DATA EXTRACT:
┄┄┄┄┄┄
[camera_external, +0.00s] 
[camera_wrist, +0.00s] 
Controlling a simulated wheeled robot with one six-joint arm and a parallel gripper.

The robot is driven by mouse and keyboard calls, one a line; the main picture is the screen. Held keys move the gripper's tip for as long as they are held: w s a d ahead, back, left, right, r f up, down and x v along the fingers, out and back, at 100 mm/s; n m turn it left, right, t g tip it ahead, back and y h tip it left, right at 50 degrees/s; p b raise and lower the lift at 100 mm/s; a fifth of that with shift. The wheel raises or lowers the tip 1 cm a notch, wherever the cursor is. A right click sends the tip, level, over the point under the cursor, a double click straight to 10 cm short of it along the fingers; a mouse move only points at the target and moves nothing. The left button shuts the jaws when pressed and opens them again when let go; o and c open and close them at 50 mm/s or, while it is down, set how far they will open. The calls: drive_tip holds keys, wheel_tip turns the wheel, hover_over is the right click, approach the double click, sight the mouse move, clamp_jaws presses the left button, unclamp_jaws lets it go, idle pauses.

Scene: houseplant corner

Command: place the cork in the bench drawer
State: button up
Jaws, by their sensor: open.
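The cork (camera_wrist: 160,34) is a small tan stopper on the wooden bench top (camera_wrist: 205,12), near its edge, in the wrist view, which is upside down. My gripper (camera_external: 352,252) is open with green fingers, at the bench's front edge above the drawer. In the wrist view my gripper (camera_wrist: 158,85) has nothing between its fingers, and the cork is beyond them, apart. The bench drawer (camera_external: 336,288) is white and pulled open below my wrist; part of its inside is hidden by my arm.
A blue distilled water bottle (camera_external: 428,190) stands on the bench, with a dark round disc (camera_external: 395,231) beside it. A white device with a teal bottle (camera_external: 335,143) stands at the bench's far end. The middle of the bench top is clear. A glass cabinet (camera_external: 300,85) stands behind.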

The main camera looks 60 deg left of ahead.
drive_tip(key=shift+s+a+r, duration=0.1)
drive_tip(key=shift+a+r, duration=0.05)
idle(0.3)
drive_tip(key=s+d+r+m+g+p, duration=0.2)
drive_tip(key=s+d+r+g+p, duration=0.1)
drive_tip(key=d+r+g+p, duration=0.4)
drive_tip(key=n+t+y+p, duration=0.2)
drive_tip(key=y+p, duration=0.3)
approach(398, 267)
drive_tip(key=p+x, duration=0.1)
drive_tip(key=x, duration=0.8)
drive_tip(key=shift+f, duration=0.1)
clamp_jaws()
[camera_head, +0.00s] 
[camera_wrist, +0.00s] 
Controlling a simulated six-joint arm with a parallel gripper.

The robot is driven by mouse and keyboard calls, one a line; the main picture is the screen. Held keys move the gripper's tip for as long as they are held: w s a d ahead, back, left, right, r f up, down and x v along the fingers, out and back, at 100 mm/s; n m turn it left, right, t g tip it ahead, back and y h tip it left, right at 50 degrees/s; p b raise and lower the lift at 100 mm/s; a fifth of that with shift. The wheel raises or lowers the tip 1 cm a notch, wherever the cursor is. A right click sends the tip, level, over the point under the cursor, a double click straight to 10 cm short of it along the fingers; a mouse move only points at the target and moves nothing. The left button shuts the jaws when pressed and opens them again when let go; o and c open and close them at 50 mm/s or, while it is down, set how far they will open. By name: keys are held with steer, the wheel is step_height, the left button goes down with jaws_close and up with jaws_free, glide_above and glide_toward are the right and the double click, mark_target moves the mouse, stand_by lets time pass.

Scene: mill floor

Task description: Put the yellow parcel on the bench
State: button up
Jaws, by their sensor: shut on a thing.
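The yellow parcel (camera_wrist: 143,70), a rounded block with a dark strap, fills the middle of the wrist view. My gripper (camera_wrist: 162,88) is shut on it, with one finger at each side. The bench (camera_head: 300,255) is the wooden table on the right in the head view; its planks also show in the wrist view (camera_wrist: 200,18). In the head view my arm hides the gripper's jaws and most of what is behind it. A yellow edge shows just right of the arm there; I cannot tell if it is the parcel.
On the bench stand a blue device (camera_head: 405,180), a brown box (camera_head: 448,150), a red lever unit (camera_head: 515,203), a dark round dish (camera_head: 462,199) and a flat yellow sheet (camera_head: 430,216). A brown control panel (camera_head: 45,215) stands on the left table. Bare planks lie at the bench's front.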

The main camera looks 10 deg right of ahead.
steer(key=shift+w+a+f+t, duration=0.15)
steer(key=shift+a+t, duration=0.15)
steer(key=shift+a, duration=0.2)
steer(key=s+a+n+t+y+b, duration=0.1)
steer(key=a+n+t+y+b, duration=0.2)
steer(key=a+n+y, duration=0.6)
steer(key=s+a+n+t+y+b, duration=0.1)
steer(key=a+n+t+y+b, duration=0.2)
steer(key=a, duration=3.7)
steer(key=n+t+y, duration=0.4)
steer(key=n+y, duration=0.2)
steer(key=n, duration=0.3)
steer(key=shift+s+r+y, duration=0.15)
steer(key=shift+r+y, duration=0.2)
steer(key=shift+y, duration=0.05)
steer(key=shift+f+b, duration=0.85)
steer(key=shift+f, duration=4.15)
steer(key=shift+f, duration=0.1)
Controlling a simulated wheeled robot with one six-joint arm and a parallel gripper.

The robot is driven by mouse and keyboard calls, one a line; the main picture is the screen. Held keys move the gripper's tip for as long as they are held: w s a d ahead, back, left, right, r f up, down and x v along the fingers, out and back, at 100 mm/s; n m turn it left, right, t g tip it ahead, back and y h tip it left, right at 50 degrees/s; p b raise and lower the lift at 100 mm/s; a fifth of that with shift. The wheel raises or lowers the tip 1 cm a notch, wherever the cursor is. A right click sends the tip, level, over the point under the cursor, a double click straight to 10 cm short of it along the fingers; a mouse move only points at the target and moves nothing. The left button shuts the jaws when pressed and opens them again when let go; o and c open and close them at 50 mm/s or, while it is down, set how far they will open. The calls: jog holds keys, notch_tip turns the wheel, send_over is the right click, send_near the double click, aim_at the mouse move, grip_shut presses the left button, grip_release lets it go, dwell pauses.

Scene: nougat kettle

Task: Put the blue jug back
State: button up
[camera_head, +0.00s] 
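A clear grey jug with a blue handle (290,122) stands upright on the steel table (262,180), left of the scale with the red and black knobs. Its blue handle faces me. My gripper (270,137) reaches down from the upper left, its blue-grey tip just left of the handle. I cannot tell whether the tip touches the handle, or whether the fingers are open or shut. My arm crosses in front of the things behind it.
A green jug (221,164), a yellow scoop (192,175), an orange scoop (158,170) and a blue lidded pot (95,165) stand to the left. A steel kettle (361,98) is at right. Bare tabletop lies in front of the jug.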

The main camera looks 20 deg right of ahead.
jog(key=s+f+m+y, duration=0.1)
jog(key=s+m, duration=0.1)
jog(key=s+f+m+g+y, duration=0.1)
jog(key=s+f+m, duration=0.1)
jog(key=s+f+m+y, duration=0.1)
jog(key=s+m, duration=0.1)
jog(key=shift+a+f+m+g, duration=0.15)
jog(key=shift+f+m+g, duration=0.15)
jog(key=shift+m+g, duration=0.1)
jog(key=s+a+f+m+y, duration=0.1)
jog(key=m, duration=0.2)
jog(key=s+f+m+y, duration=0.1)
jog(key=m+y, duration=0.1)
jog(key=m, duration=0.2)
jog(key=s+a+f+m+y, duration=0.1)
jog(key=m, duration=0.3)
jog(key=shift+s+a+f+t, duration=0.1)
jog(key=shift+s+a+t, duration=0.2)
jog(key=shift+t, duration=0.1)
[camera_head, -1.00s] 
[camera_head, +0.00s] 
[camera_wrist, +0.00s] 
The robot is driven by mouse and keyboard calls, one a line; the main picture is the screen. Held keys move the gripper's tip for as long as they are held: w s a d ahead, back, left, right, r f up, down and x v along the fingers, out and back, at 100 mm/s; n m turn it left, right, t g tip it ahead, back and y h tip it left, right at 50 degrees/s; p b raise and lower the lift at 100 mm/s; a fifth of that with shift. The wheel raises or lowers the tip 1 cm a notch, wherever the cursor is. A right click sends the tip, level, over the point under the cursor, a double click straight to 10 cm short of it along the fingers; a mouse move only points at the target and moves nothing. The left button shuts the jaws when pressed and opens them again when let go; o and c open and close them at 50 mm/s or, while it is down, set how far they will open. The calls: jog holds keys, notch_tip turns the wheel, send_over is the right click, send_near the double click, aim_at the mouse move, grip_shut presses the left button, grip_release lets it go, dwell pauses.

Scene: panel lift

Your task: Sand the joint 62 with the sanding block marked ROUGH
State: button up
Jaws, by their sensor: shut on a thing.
┄┄┄┄┄┄
WHAT TO WORK ON: Collect each line containing the string "Scene".

RESPONSE TO THE TASK:
Scene: houseplant corner
Scene: mill floor
Scene: nougat kettle
Scene: panel lift

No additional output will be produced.